Mais les chercheurs notent aussi des préoccupations éthiques: seuls 66 % des répondants se sentent à l’aise de divulguer à leur direction qu’ils ont utilisé l’IA et 65 % se sentent à l’aise de le dire à leurs collègues. Parallèlement, 24 % des journalistes sondés disent craindre que cet outil compromette l’avenir du journalisme. «J’aime mon travail, mais en tant que jeune journaliste, j’ai actuellement beaucoup de difficulté à envisager des ouvertures professionnelles dans un avenir proche», rapporte une participante.
«L’enquête a été menée il y a un an; les résultats seraient aujourd’hui certainement fort différents», signale Xavier Parent-Rocheleau.

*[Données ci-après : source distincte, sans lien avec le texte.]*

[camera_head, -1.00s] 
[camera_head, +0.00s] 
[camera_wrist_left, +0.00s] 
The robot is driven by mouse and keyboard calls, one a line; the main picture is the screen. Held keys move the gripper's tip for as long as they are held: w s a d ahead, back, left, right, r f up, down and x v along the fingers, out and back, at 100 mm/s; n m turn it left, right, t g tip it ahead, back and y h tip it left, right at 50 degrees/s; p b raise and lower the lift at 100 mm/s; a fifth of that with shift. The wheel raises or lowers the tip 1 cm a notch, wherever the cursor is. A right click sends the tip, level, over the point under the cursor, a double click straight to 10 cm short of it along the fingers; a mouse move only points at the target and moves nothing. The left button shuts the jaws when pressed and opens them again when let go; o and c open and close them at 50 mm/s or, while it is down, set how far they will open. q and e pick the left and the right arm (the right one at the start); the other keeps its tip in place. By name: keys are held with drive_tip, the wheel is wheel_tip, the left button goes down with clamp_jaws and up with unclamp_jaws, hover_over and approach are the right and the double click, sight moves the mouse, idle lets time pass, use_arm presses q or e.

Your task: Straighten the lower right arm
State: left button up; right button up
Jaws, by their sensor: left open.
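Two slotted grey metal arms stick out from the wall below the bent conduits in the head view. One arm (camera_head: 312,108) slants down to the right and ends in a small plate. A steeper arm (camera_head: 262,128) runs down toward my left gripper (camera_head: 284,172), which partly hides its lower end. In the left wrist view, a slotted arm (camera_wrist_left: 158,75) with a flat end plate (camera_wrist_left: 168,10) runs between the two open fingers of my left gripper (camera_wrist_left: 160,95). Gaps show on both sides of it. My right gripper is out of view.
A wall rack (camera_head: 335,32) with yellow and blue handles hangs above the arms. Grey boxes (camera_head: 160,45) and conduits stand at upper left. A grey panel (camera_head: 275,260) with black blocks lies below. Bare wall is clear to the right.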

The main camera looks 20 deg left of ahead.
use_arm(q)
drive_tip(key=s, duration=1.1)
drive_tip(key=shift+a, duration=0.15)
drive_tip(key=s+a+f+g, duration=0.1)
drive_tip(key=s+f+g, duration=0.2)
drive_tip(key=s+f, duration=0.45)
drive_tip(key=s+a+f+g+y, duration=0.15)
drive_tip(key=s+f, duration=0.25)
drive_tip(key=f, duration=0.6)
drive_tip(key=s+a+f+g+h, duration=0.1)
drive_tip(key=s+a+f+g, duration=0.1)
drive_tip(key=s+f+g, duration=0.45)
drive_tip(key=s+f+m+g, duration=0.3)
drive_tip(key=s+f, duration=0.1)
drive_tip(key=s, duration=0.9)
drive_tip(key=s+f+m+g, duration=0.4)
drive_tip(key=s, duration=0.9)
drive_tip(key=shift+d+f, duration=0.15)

Un manque de confiance dans les médias
Chez les différents intervenants de la table ronde, l’enjeu de la confiance est revenu à plusieurs reprises. Dans un contexte où des semblants d’articles de Radio-Canada ou La Presse circulent sur les réseaux sociaux, l’utilisation mal encadrée de l’intelligence artificielle générative pourrait aggraver la crise de crédibilité des médias. Le journaliste d’enquête Frédéric Zalac a rappelé que les victimes d'arnaques aux faux investissements en cryptomonnaies avaient d'abord été attirées par de faux articles. Ironiquement, lorsqu'il les a contactées pour dénoncer ce qu’elles avaient vécu, elles se sont montrées très méfiantes. Elles ne le croyaient pas et refusaient de lui parler.
À la toute fin de la rencontre, Frédéric Zalac a montré au public que, en saisissant quelques éléments dans Google NotebookLM, il pouvait créer artificiellement en quelques secondes un balado complet sur le sujet, avec deux voix de synthèse imitant à la perfection des voix québécoises. De quoi jeter un froid dans l’assistance, composée de futurs journalistes.
L’animatrice et professeure invitée Claudine Blais a alors conclu en rappelant la nécessité de faire preuve de vigilance: «Soyons prudents. Vérifions. Et surtout, soyons transparents. Journalistes de demain, la balle est dans votre camp!»